2) On socialization: when most people ask "What about socialization?" they are really asking, "How will your child learn to interact with and get along with others if they spend all day at home?" There are a lot of homeschoolers who address this by pointing out that having your 13-year-old spend 7 hours a day surrounded by a few hundred other 13-year-olds is probably not the best way to insure that they are learning positive social skills. I believe this is the primary reason that, when asked, most adults would say they would rather eat dirt than go back to high school again.
But that's not the argument I'm going to make. I'm just going to point out that most homeschooling families are highly involved in their churches and communities, as well as community sports leagues, clubs such as Scouts and 4-H, and a whole slew of other activities ranging from the theater, dance and chorus to academic and service clubs.
As I mentioned before, with five children, we had to make some decisions about how to handle outside activities. After watching our friends spend every evening and weekend running from ballpark to ballpark to watch their children play ball on different teams, we decided to pursue activities that mutiple children could do together. This automatically precluded sports, since the kids are grouped by age. Instead, our kids joined AWANA, 4-H, Scouts and the Children's Chorus, in addition to piano and church youth activities.

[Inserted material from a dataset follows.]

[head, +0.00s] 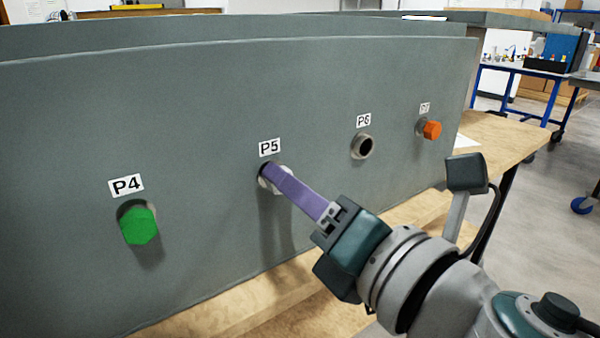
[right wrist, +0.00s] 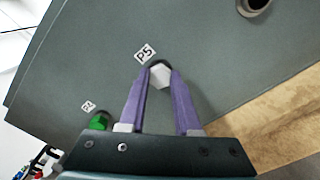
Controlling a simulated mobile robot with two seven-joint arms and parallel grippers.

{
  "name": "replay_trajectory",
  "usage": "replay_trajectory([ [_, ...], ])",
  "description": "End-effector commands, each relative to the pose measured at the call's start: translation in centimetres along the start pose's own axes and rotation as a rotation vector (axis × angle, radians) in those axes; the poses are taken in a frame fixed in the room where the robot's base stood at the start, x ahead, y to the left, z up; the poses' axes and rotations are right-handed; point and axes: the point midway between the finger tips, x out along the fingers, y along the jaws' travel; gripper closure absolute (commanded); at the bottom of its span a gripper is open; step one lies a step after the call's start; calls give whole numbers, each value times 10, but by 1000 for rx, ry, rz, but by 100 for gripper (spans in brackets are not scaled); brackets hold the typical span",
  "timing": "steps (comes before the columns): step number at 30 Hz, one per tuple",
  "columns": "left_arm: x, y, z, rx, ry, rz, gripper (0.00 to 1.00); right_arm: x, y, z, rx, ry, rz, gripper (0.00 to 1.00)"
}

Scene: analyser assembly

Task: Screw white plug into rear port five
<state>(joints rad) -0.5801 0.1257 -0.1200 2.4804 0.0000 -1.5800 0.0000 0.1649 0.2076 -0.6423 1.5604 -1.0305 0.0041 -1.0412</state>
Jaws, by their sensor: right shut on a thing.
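The white plug (right wrist: 161,76) is at the port marked P5, between the purple fingertips of my right gripper (right wrist: 160,88). In the head view the plug (head: 264,184) is mostly hidden behind the fingers, with a white edge showing. My right gripper (head: 275,178) reaches in from the lower right and is shut on the plug, its fingertips close to the grey panel (head: 200,90). The fingers hide most of the P5 port, so I cannot tell how deep the plug sits. My left gripper is not in view.
A green plug (head: 139,226) sits in port P4, left of P5. Port P6 (head: 362,146) is an open metal-rimmed hole to the right. An orange plug (head: 431,130) sits farther right. The panel stands on a wooden bench (head: 500,140).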

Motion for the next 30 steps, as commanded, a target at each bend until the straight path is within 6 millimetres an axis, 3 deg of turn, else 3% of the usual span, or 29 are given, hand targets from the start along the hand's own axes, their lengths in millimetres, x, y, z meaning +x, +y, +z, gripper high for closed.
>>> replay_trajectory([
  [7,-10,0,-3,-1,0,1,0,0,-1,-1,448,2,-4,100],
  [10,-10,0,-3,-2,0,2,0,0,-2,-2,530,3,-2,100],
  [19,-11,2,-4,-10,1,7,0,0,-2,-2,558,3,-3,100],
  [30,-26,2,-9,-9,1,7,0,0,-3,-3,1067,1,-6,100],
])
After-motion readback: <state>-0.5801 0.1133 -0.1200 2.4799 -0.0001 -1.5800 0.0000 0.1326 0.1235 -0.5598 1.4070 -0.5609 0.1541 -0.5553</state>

During the summer, our activities include a variety of camps (Space Camp, Carpentry Camp, Bible Camp, Sports Camp...) as well as community service at the local pregnancy crisis center. Believe me, this is plenty! All of these activities have the added benefit of having a great deal of adult involvement by parents. In addition, this year, John and I talked it over and decided to allow the three little boys to play Upward Flag Football. All the practices and games are in the field at the end of our street, so this is do-able for us: no driving involved, and an older sibling can walk the younger ones back and forth.
And now you can see why one of my biggest challenges as a homeschool mom is not Getting Out There but Staying In Here!